The Alien Buried in Texas


Dunning's analysis here seems perfectly reasonable to me, but not something MUFON's 199-page report concluded.

I know some forum members have "issues" with Dunning, but I like his cut-the-paranormal-crap-what's-the-simplest-explanation attitude.

As a complete sceptic (debunker?), he might make a refreshing Paracast guest if allowed to explain his approach and arguing his corner over some classic cases.

Unfortunately I fear it would be a very short show...

Regards,

Ian
 
Kevin Randle investigated Aurora in the 70s and identified it as a hoax. Like so many of the zombie-like UFO folklore tales, this one just keeps coming back and has no respect for the 'head shot.'

The problem here is that I beat most of these people to Aurora by several years to conduct my own investigation. I talked to some of those same longtime residents who told me in the early 1970s that nothing had happened. I talked to the historians at the Wise County Historical Society (Aurora is in Wise County) who told me that it hadn’t happened, though they wish it had. I learned that T.J. Weems, the famed Signal Corps officer was, in fact, the local blacksmith. I learned that Judge Proctor didn’t have a windmill, or rather that was what was said then. Now they suggest that he had two windmills. I wandered the grave yard, which isn’t all that large (something just over 800 graves) and found no marker with strange symbols carved on it, though there are those who suggest a crude headstone with a rough airship on it had been there at the time. I found nothing to support the tale and went away believing, based on my own research and interviews, this to be another of the airship hoaxes.
http://kevinrandle.blogspot.com/2005/03/aurora-texas-story-that-wont-die.html

Despite all the bad aspects of ufology, I think the majority of hoaxes are exposed from within the field by researchers and 'armchair ufologists' posting on forums. Even back in the 50s, Keyhoe was gunning for Adamski. Bob Pratt's tapes pointed the finger at the Aquarius documents and subsequent MJ-12 documents.
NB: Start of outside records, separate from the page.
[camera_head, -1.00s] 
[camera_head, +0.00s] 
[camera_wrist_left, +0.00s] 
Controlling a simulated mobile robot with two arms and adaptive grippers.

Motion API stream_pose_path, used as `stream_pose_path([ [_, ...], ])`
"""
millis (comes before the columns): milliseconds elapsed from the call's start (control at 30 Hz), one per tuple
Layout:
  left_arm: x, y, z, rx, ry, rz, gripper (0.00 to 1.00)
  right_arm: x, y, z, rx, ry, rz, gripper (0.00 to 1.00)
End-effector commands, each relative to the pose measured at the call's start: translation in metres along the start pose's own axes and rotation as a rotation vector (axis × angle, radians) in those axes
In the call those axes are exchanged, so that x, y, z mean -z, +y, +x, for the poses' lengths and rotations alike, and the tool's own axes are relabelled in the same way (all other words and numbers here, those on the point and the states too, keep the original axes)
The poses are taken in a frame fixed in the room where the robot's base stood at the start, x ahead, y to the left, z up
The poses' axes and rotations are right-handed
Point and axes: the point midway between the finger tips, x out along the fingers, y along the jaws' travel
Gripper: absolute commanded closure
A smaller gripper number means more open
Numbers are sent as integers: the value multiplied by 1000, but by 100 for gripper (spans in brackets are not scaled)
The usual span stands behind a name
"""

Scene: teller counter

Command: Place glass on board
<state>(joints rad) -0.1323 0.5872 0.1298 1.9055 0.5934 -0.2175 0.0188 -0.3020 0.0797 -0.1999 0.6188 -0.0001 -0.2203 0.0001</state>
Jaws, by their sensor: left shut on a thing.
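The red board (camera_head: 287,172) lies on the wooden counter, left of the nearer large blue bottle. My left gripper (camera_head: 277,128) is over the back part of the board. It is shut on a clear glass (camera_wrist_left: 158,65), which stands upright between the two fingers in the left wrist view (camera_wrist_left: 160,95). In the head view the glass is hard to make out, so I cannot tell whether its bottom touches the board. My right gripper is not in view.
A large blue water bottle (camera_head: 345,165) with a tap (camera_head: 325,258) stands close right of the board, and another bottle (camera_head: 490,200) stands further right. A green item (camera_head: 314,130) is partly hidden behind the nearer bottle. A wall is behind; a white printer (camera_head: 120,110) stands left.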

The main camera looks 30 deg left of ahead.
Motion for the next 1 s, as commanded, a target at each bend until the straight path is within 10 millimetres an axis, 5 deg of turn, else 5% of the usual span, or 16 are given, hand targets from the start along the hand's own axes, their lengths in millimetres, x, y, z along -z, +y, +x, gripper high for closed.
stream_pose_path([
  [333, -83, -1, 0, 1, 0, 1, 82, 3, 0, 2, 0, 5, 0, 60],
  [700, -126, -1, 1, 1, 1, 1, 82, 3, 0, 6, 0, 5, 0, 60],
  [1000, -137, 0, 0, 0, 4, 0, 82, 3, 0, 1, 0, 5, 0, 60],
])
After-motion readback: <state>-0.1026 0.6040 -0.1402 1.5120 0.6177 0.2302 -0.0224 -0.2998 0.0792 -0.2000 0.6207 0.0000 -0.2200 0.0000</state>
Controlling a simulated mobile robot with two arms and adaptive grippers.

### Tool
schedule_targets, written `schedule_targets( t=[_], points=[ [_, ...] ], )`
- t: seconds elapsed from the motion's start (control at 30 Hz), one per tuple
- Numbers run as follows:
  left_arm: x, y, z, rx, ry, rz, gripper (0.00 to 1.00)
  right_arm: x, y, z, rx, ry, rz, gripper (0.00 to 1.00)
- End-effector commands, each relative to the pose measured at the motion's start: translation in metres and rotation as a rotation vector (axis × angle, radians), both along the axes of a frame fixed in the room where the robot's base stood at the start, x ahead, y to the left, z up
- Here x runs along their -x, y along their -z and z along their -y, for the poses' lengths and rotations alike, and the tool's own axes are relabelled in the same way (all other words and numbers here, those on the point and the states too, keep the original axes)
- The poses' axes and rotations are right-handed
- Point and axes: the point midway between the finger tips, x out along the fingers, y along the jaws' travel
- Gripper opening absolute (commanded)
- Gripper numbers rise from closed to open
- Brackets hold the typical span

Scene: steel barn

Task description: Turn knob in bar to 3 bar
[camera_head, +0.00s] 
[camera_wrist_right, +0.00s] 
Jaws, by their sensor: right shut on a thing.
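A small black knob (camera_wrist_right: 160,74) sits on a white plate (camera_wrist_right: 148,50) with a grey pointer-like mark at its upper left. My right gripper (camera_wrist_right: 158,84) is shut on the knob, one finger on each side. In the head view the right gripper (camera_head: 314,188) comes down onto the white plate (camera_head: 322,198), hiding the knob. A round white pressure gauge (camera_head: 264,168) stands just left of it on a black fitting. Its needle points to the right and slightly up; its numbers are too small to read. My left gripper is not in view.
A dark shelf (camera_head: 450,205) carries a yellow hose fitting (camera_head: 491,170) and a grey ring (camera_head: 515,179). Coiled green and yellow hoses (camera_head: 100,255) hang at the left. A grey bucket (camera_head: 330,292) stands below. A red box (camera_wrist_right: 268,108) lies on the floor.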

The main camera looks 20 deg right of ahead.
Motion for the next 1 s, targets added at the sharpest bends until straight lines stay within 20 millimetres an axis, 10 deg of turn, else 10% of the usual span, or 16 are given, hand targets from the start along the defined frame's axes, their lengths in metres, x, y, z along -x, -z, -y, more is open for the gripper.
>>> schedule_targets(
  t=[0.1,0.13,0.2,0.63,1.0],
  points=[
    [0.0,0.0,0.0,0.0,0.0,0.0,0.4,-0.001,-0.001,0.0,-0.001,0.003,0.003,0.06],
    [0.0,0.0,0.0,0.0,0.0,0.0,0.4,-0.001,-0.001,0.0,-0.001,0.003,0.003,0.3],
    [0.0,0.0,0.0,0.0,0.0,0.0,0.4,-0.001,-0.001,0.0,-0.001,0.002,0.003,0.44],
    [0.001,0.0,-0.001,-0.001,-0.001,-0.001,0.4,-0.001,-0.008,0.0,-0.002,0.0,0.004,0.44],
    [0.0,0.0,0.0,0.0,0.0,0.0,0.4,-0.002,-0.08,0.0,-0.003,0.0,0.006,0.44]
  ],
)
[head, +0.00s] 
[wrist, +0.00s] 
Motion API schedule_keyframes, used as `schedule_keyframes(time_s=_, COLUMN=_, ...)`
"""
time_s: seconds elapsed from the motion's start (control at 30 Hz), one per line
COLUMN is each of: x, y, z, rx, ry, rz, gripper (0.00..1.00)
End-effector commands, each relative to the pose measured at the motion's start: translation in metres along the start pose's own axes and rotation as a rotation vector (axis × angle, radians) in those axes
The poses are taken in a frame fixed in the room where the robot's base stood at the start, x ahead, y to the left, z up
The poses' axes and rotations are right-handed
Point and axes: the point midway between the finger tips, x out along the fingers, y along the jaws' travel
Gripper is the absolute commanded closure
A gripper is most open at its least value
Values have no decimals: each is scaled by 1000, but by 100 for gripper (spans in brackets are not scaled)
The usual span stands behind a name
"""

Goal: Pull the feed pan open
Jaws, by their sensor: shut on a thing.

Dunnings makes a blanket generalisation, "Why the UFOlogists decided that this one story out of all the dozens was a literal true account, while the others were obvious jokes, is a secret known only to themselves." I know nothing about the man, but he doesn't appear to be aware that few people take the Aurora case seriously. In the Paracast member list, I'd be surprised if just one member thought it was a real event.
 
Like that "case" needed a treatment from him in the first place. What's the point in debunking something that everyone (OK, practically everyone. The ones that matter anyway) already knows is bunk?
 
No kidding,...... low lying fruit as far as I can tell.

What I'd like to hear is him and someone else go at it about Rendlesham. He easily debunks this case in his usual dismissal tone. I just think I have a lot of questions about the true facts of this case.
 
Like that "case" needed a treatment from him in the first place. What's the point in debunking something that everyone (OK, practically everyone. The ones that matter anyway) already knows is bunk?

He was getting emails about it.

---------- Post added at 08:39 AM ---------- Previous post was at 08:39 AM ----------

What I'd like to hear is him and someone else go at it about Rendlesham. He easily debunks this case in his usual dismissal tone. I just think I have a lot of questions about the true facts of this case.

That would be really interesting actually. It would be great to have someone give the skeptics perspective on paranormal topics.